More specifically, the diffusion prevention layer preferably has a denseness and continuousness to the extent that upper and lower layers sandwiching the diffusion prevention layer are not in contact with each other at any part in transmission electron microscopic pictures taken at arbitrary ten sites in a cross section resulting from cutting of the solar cell with a focused ion beam (FIB). In other words, the diffusion prevention layer preferably has denseness and continuousness to the extent that the upper and lower layers sandwiching the diffusion prevention layer are apart from each other with the diffusion prevention layer present therebetween. In the case where the diffusion prevention layer is not a dense film, the photoelectric conversion efficiency of the solar cell may decrease or the photoelectric conversion efficiency of the solar cell may decrease under application of a voltage for a long period of time.

The transmission electron microscope may be, for example, JEM-2010-FEF (available from JEOL Ltd.).

The diffusion prevention layer is formed by, preferably, a dry film formation method (e.g., a vapor deposition method, sputtering, CVD) or by wet coating (e.g., spray coating, spin coating). Thus, a dense film can be formed.

The diffusion prevention layer includes at least one selected from the group consisting of: metal oxides, metal nitrides, and metal oxynitrides each containing a group 6 to 15 metal in the periodic table; and carbon.

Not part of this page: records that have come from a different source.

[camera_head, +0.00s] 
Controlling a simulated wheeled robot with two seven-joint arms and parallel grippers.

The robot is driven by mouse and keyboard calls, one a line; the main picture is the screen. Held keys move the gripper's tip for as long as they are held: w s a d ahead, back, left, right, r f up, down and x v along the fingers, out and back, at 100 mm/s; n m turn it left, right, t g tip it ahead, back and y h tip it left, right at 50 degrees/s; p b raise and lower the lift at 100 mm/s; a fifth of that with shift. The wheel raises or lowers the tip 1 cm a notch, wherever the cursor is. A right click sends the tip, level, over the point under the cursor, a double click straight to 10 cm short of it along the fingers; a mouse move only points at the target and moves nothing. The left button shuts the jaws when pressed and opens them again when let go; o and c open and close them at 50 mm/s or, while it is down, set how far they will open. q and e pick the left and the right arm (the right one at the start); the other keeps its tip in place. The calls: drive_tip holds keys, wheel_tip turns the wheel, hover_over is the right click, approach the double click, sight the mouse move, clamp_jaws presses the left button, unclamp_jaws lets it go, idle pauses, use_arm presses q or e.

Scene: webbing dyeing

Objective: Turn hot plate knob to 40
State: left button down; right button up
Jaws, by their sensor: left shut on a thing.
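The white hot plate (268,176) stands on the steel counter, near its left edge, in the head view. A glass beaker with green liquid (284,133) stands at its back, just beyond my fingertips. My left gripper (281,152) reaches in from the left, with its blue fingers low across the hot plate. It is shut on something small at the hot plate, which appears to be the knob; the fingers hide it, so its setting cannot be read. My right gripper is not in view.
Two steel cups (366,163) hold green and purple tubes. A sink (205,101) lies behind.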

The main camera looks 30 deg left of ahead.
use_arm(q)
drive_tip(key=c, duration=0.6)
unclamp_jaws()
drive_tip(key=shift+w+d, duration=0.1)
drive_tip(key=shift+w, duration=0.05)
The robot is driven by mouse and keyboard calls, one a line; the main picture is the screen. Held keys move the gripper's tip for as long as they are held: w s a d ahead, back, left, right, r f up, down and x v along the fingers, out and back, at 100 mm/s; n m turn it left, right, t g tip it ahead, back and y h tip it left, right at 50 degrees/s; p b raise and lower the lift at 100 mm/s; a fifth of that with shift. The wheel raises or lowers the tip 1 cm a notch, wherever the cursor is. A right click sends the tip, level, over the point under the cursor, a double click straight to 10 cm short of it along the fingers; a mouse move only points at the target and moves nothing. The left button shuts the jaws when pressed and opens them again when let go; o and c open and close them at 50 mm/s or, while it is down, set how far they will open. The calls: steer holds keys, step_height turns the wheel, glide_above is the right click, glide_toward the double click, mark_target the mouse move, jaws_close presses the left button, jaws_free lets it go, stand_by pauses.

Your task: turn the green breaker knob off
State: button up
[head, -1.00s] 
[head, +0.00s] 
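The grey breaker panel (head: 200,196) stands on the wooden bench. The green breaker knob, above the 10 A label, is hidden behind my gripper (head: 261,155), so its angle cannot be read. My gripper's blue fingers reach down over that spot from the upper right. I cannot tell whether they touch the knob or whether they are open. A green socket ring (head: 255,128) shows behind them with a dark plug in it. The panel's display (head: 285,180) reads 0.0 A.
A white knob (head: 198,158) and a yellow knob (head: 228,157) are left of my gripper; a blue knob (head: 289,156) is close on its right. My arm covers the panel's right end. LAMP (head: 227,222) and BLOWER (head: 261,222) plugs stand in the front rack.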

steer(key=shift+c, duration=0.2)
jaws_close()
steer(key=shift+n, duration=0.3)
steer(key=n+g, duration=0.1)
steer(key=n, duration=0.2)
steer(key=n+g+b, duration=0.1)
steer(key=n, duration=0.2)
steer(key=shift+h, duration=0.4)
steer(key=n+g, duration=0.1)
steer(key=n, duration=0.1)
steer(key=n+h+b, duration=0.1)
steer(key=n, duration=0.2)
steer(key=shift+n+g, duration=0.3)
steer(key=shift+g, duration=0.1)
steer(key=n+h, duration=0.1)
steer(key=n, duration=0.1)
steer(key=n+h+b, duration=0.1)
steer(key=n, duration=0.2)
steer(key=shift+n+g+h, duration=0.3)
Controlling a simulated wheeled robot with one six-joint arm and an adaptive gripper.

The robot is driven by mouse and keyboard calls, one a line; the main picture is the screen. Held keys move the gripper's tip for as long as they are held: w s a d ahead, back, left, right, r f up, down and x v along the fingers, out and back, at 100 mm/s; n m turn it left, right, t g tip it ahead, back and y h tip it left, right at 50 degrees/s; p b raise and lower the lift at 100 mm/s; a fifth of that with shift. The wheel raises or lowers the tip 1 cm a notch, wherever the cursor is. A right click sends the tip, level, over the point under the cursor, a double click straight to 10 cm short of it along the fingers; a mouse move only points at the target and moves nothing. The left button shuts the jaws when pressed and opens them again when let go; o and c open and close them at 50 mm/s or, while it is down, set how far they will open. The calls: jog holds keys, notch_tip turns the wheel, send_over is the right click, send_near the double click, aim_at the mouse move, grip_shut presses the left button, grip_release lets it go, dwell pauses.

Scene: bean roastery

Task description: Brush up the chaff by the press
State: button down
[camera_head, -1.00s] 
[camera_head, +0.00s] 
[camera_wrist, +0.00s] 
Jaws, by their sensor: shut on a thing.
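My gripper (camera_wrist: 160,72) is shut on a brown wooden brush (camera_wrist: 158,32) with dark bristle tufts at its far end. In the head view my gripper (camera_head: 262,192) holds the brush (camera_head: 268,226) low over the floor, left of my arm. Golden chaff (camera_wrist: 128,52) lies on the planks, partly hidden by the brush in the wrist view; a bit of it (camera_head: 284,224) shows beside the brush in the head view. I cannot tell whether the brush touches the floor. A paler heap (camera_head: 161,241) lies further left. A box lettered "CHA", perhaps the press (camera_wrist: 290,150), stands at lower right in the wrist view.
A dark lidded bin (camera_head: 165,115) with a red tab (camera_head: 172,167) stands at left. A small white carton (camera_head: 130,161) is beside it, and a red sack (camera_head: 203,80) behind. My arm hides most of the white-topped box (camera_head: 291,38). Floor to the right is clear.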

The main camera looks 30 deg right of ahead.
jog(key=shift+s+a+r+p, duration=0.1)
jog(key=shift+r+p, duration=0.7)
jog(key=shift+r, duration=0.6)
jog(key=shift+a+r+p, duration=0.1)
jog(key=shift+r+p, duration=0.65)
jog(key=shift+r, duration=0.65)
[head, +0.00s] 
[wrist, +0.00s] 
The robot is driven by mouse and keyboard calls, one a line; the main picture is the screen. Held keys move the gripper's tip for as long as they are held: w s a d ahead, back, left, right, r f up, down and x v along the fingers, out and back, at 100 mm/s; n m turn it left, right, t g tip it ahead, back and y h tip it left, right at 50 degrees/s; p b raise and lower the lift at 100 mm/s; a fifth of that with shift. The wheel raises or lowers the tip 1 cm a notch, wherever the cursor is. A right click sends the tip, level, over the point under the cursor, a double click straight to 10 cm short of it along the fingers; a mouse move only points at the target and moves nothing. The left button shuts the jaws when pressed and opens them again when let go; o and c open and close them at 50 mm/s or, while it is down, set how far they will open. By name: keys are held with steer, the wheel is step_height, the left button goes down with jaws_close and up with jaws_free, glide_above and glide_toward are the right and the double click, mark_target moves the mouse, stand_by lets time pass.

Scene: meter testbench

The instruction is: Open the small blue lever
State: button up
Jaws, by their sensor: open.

The metal oxides, metal nitrides, and metal oxynitrides containing a group 6 to 15 metal in the periodic table each may contain one group 6 to 15 metal in the periodic table or two or more group 6 to 15 metals in the periodic table. Specific examples thereof include nickel oxide, molybdenum oxide, indium tin oxide (ITO), aluminum zinc oxide (AZO), gallium zinc oxide (GZO), chromium nitride, indium oxynitride, and aluminum oxynitride.

The metal oxides, metal nitrides, and metal oxynitrides each containing a group 6 to 15 metal in the periodic table and carbon are conductive, hole-transporting materials not adversely affecting the photoelectric conversion efficiency, and are less likely to be diffused in the photoelectric conversion layer containing the organic-inorganic perovskite compound than the anode material (metal). Among the metal oxides, metal nitrides, and metal oxynitrides each containing a group 6 to 15 metal in the periodic table and carbon, preferred are metal oxides containing a group 6 to 15 metal in the periodic table and carbon because they are less likely to lower the photoelectric conversion efficiency of the solar cell. More preferred are ITO, AZO, GZO, and carbon because they are highly conductive and less likely to lower the photoelectric conversion efficiency of the solar cell. Moreover, carbon is still more preferred because it has high transparency when having a thickness within a range preferred for preventing diffusion of the anode material (metal) and is comparatively inexpensive. ITO is also still more preferred because it has high transparency when having a thickness within a range preferred for preventing diffusion of the anode material (metal) and is highly conductive.

For prevention of diffusion of the anode material (metal), it is also conceivable that at least one selected from the group consisting of: the metal oxides, metal nitrides, and metal oxynitrides each containing a group 6 to 15 metal in the periodic table; and carbon is deposited as the anode, instead of providing the diffusion prevention layer.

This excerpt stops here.